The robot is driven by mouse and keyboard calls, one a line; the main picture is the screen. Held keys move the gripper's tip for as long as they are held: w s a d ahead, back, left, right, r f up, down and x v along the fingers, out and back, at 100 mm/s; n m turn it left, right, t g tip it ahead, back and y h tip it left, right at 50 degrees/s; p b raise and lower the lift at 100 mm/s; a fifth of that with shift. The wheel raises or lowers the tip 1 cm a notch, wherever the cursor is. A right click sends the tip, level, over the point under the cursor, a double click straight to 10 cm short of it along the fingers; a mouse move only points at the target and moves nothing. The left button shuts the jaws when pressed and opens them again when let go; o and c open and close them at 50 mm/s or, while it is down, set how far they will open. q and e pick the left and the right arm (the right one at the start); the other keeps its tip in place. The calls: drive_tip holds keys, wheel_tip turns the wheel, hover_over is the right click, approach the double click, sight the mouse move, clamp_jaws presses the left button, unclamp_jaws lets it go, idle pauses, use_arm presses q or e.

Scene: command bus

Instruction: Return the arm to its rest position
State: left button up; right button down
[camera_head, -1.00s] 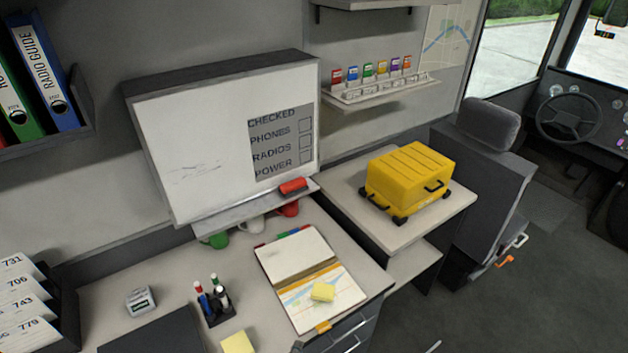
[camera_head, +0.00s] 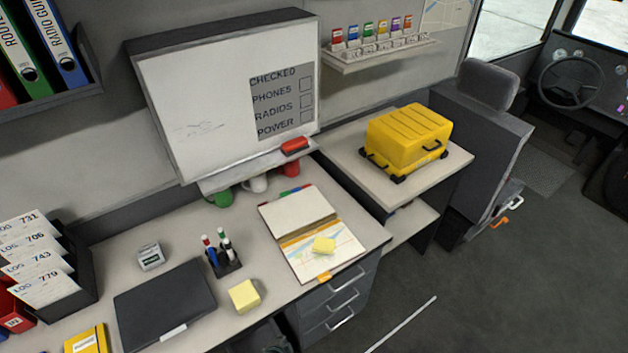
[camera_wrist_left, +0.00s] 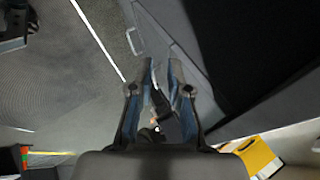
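My left gripper (camera_wrist_left: 162,68) shows in the left wrist view. Its two fingers lean towards each other with a narrow gap between the tips, and I see nothing held in it. Grey floor and dark furniture show around and beyond the fingers. In the head view I cannot make out either gripper clearly over the desk (camera_head: 200,323). My right gripper is in no view.
The desk holds a black folder (camera_head: 165,304), a pen holder (camera_head: 225,263), an open binder (camera_head: 308,240) and yellow notes (camera_head: 244,296). A yellow case (camera_head: 407,140) stands on the side table (camera_head: 455,160). The whiteboard (camera_head: 205,90) stands behind. Open floor (camera_head: 480,290) lies to the right.

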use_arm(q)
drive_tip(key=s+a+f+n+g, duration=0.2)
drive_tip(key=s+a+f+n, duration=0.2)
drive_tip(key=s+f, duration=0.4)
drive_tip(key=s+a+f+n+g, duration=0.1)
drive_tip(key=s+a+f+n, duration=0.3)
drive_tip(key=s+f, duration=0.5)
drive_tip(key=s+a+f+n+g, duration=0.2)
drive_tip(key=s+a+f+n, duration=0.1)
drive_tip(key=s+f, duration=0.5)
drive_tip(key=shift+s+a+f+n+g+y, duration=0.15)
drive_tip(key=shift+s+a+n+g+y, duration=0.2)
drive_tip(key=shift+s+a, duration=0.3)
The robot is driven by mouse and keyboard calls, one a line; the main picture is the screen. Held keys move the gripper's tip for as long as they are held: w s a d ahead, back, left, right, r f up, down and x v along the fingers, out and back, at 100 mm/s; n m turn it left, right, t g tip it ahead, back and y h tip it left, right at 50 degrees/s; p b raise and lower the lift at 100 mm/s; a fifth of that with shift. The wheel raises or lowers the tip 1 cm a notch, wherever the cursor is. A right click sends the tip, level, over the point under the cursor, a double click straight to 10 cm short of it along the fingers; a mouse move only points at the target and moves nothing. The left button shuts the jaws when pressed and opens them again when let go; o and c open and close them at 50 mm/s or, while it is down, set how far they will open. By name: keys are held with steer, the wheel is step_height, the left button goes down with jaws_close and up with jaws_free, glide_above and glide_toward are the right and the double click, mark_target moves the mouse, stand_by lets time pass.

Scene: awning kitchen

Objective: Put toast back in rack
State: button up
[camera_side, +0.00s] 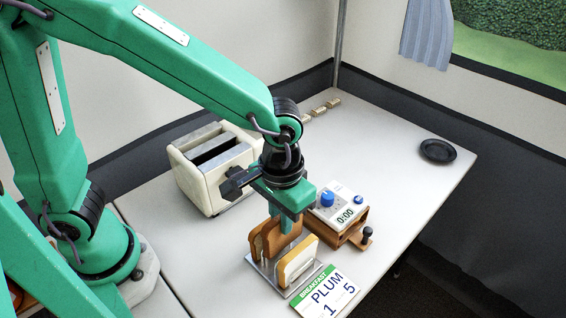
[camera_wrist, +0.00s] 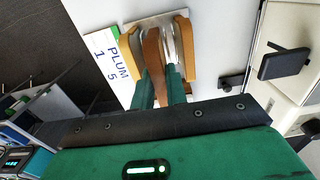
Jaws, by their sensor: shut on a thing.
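The metal toast rack (camera_side: 287,291) stands on the table with slices in it. A pale, brown-crusted slice (camera_side: 297,262) is at its front right, and a browner slice (camera_side: 256,244) at its left. My gripper (camera_side: 285,222) points down over the rack, shut on a dark brown toast slice (camera_side: 279,241) between those two. In the wrist view, my green fingers (camera_wrist: 160,88) pinch the held slice (camera_wrist: 153,50), with the pale-crusted slice (camera_wrist: 128,45) at left and another slice (camera_wrist: 186,45) at right. I cannot tell whether the held slice touches the rack's base.
A cream toaster (camera_side: 205,165) stands behind, left of the gripper. A timer box (camera_side: 338,212) reading 0:00 is close on the right. A BREAKFAST card (camera_side: 325,292) lies at the front of the rack. A black dish (camera_side: 437,150) sits far right; the table between is clear.

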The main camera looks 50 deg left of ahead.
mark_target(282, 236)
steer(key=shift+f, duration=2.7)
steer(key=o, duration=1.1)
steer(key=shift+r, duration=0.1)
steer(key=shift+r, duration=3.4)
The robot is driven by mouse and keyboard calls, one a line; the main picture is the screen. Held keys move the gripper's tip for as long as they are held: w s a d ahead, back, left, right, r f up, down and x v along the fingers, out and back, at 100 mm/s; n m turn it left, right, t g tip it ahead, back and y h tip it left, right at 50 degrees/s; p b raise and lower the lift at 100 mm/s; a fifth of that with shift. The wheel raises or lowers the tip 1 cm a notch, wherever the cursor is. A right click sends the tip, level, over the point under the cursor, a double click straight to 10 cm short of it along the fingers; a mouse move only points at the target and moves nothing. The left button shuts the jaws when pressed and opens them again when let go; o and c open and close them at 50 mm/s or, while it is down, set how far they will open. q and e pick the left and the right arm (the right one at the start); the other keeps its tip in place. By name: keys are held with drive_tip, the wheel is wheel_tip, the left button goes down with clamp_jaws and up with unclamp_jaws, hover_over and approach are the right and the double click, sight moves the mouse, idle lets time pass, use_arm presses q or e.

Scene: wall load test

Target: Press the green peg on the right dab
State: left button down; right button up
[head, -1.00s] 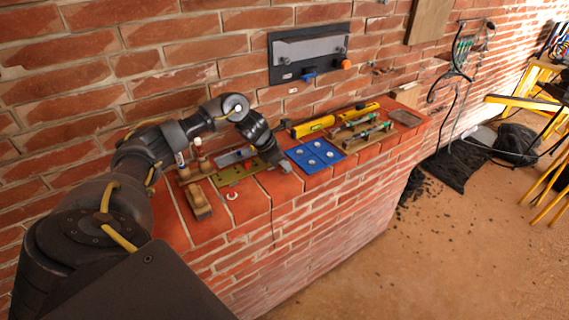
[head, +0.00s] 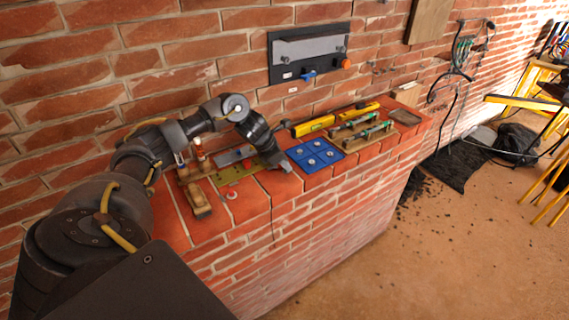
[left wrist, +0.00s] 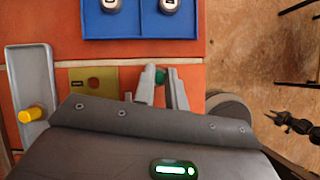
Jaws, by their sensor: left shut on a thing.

→ **GIVEN PROBLEM**: Can you restate all the records above word for word while dropping the pictures?

→ **ANSWER TO THIS PROBLEM**:
The robot is driven by mouse and keyboard calls, one a line; the main picture is the screen. Held keys move the gripper's tip for as long as they are held: w s a d ahead, back, left, right, r f up, down and x v along the fingers, out and back, at 100 mm/s; n m turn it left, right, t g tip it ahead, back and y h tip it left, right at 50 degrees/s; p b raise and lower the lift at 100 mm/s; a fifth of that with shift. The wheel raises or lowers the tip 1 cm a notch, wherever the cursor is. A right click sends the tip, level, over the point under the cursor, a double click straight to 10 cm short of it along the fingers; a mouse move only points at the target and moves nothing. The left button shuts the jaws when pressed and opens them again when let go; o and c open and close them at 50 mm/s or, while it is down, set how far they will open. q and e pick the left and the right arm (the right one at the start); the other keeps its tip in place. The calls: drive_tip holds keys, wheel_tip turns the wheel, hover_over is the right click, approach the double click, sight the mouse move, clamp_jaws presses the left button, unclamp_jaws lets it go, idle pauses, use_arm presses q or e.

Scene: command bus

Instruction: Return the arm to its rest position
State: left button up; right button down
[camera_head, -1.00s] 
[camera_head, +0.00s] 
[camera_wrist_left, +0.00s] 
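My left gripper (camera_wrist_left: 162,68) shows in the left wrist view. Its two fingers lean towards each other with a narrow gap between the tips, and I see nothing held in it. Grey floor and dark furniture show around and beyond the fingers. In the head view I cannot make out either gripper clearly over the desk (camera_head: 200,323). My right gripper is in no view.
The desk holds a black folder (camera_head: 165,304), a pen holder (camera_head: 225,263), an open binder (camera_head: 308,240) and yellow notes (camera_head: 244,296). A yellow case (camera_head: 407,140) stands on the side table (camera_head: 455,160). The whiteboard (camera_head: 205,90) stands behind. Open floor (camera_head: 480,290) lies to the right.

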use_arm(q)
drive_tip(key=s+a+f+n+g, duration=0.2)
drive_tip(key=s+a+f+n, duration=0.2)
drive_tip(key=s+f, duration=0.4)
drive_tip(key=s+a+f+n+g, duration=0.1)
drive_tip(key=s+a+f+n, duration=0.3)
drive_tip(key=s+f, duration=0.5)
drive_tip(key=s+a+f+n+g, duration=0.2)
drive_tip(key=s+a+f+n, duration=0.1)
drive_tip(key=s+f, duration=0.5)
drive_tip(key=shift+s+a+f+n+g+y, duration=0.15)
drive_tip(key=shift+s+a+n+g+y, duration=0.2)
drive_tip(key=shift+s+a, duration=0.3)
The robot is driven by mouse and keyboard calls, one a line; the main picture is the screen. Held keys move the gripper's tip for as long as they are held: w s a d ahead, back, left, right, r f up, down and x v along the fingers, out and back, at 100 mm/s; n m turn it left, right, t g tip it ahead, back and y h tip it left, right at 50 degrees/s; p b raise and lower the lift at 100 mm/s; a fifth of that with shift. The wheel raises or lowers the tip 1 cm a notch, wherever the cursor is. A right click sends the tip, level, over the point under the cursor, a double click straight to 10 cm short of it along the fingers; a mouse move only points at the target and moves nothing. The left button shuts the jaws when pressed and opens them again when let go; o and c open and close them at 50 mm/s or, while it is down, set how far they will open. By name: keys are held with steer, the wheel is step_height, the left button goes down with jaws_close and up with jaws_free, glide_above and glide_toward are the right and the double click, mark_target moves the mouse, stand_by lets time pass.

Scene: awning kitchen

Objective: Put toast back in rack
State: button up
[camera_side, +0.00s] 
[camera_wrist, +0.00s] 
Jaws, by their sensor: shut on a thing.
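The metal toast rack (camera_side: 287,291) stands on the table with slices in it. A pale, brown-crusted slice (camera_side: 297,262) is at its front right, and a browner slice (camera_side: 256,244) at its left. My gripper (camera_side: 285,222) points down over the rack, shut on a dark brown toast slice (camera_side: 279,241) between those two. In the wrist view, my green fingers (camera_wrist: 160,88) pinch the held slice (camera_wrist: 153,50), with the pale-crusted slice (camera_wrist: 128,45) at left and another slice (camera_wrist: 186,45) at right. I cannot tell whether the held slice touches the rack's base.
A cream toaster (camera_side: 205,165) stands behind, left of the gripper. A timer box (camera_side: 338,212) reading 0:00 is close on the right. A BREAKFAST card (camera_side: 325,292) lies at the front of the rack. A black dish (camera_side: 437,150) sits far right; the table between is clear.

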The main camera looks 50 deg left of ahead.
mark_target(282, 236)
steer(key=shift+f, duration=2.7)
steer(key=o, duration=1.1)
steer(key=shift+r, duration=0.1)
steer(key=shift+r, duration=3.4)
The robot is driven by mouse and keyboard calls, one a line; the main picture is the screen. Held keys move the gripper's tip for as long as they are held: w s a d ahead, back, left, right, r f up, down and x v along the fingers, out and back, at 100 mm/s; n m turn it left, right, t g tip it ahead, back and y h tip it left, right at 50 degrees/s; p b raise and lower the lift at 100 mm/s; a fifth of that with shift. The wheel raises or lowers the tip 1 cm a notch, wherever the cursor is. A right click sends the tip, level, over the point under the cursor, a double click straight to 10 cm short of it along the fingers; a mouse move only points at the target and moves nothing. The left button shuts the jaws when pressed and opens them again when let go; o and c open and close them at 50 mm/s or, while it is down, set how far they will open. q and e pick the left and the right arm (the right one at the start); the other keeps its tip in place. By name: keys are held with drive_tip, the wheel is wheel_tip, the left button goes down with clamp_jaws and up with unclamp_jaws, hover_over and approach are the right and the double click, sight moves the mouse, idle lets time pass, use_arm presses q or e.

Scene: wall load test

Target: Press the green peg on the right dab
State: left button down; right button up
[head, -1.00s] 
[head, +0.00s] 
[left wrist, +0.00s] 
Jaws, by their sensor: left shut on a thing.

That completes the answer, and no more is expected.